Accordingly, sidewall 130 may be made from a highly voided, porous
material or may have a composition suitable for retaining a PCM in
a dissolved state as previously described with reference to the
outer walls of battery 100, and illustrated in FIG. 5. During
operation, the ambient temperature inside or outside of housing 122
may rise or fall through the T.sub.m of the associated PCM. When
the ambient temperature reaches or exceeds T.sub.m, the retained
PCM absorbs heat at the substantially constant T.sub.m of the PCM.
Conversely, when ambient temperature reaches or falls below
T.sub.m, the PCM releases heat to housing 122. Accordingly, such
absorption or release of heat at a substantially constant
temperature provides temperature stabilization to battery assembly
114 and thus also to battery 126 housed therein. In another
embodiment, battery 126 includes at least one PCM-comprising layer
138 which may assume the form of an outer wall or retention layer
suitable for retaining a PCM in bulk or as an encapsulation, as
previously described.
[0031] FIGS. 7A and 7B are schematic diagrams of a temperature
management system 150 for a battery 154, in accordance with another
exemplary embodiment. Battery 154 has any conventional
configuration and includes an outer surface 158, and fixedly
resides in a compartment 160. Temperature management system 150
includes a PCM layer 162 and at least one shape memory element 166
coupled between layer 162 and battery outer surface 158. PCM layer
162 may be structured as a jacket or as an encapsulation layer of
any of the types previously described, and is configured to retain
a suitable PCM. Shape memory element 166 is made from a suitable
shape memory polymer configured to change volume, expanding and
contracting its outer dimensions as a function of ambient
temperature. FIG. 7A illustrates a first scenario wherein shape
memory element 166 is in a contracted state (due to a lower ambient
temperature) and maintains PCM layer 162 at a first gap
(represented by double-headed arrows 174) from outer surface 158.

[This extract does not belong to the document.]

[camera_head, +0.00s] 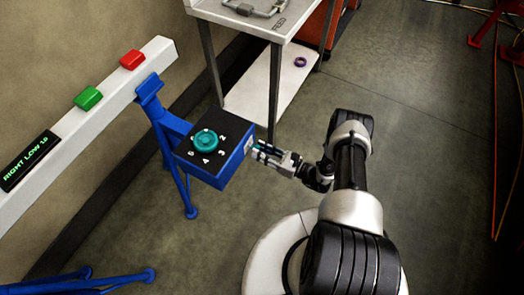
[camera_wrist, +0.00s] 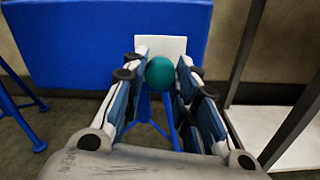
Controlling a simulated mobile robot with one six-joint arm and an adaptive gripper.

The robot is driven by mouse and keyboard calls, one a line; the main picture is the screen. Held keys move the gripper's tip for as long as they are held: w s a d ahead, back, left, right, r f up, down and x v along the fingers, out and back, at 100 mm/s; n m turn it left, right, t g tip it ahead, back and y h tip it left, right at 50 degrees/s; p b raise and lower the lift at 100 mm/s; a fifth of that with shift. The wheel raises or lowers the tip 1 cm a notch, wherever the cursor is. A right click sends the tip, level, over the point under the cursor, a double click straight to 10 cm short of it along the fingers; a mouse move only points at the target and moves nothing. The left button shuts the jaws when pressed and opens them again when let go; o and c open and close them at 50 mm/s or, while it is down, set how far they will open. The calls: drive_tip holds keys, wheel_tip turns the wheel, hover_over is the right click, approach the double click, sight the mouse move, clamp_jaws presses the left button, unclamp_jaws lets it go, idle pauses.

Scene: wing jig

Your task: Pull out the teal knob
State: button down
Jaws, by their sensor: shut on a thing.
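The teal knob (camera_wrist: 160,73) is a round ball in front of a white plate (camera_wrist: 160,45) on the side of the blue box (camera_head: 219,160). My gripper (camera_wrist: 161,78) is shut on the knob, with one finger on each side of it. In the head view my gripper (camera_head: 257,152) reaches the right side of the box, and the knob is mostly hidden there by the fingers.
A blue stand (camera_head: 170,125) holds the box beside a white beam with a green button (camera_head: 88,98), a red button (camera_head: 132,59) and a display (camera_head: 30,160). A metal table (camera_head: 275,25) with a lower shelf (camera_head: 265,85) stands behind.

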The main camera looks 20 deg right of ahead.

FIG. 7B illustrates a second scenario wherein element 166 is in a
more expanded state (due to a higher ambient temperature), and
moves PCM layer 162 further from outer surface 158, to a second gap
(represented by double headed arrows 178) greater than first gap
174. System 150 may be used as a convenient way to change the
distance between PCM layer 162 and outer surface 158 to allow more
or less air flow therebetween. For example, at higher ambient
temperatures, the gap between PCM layer 162 and outer surface 158
may be increased (such as shown in FIG. 7B) to move these elements
farther apart enabling greater air flow therebetween and helping to
prevent battery 154 from rising above its optimal temperature
range. At lower ambient temperatures, the gap may be reduced (such
as shown in FIG. 7A) to enable greater heat exchange between outer
surface 158 and PCM layer 162.
[0032] FIG. 8 is a schematic diagram illustrating a temperature
management system 182 for a battery 186, in accordance with another
exemplary embodiment. Battery 186 has any conventional
configuration, and includes an outer surface 190. System 182
includes a PCM layer 194, at least one memory element 198, and at
least one resilient member 200. PCM layer 194 comprises a retained
PCM either in bulk or as an encapsulation as previously described,
and is coupled to battery outer surface 190 by memory element 198
which comprises a suitable shape memory alloy. Memory element 198
may assume any form such as, for example, that of a cord or wire
that changes dimension, expanding or contracting in length as a
function of temperature in a known manner. Resilient member 200 may
be a spring or other similar device configured to generate a
resilient force when expanded or contracted beyond an equilibrium
length.
[0033] During operation, depending upon the ambient temperature,
memory element 198 may expand to a slackened, elongated state
wherein the distance between outer surface 190 and PCM layer 194
(represented by double-headed arrows 204) is determined by the
equilibrium length of resilient member 200. When ambient
temperatures cool, memory element 198 may contract pulling outer
surface 190 and PCM layer 194 closer together against the resilient
force of resilient member 200. This distance may be varied as a
means of inducing or restricting air flow between outer surface 190
and PCM layer 194 as previously described. While FIG. 8 illustrates
system 182 having a particular arrangement between PCM layer 194,
outer surface 190, memory element 198, and resilient member 200,
those of skill in the art will appreciate that any number of
configurations are possible for adjusting the distance between
outer surface 190 and PCM layer 194 using a shape memory alloy
element in conjunction with resilient force.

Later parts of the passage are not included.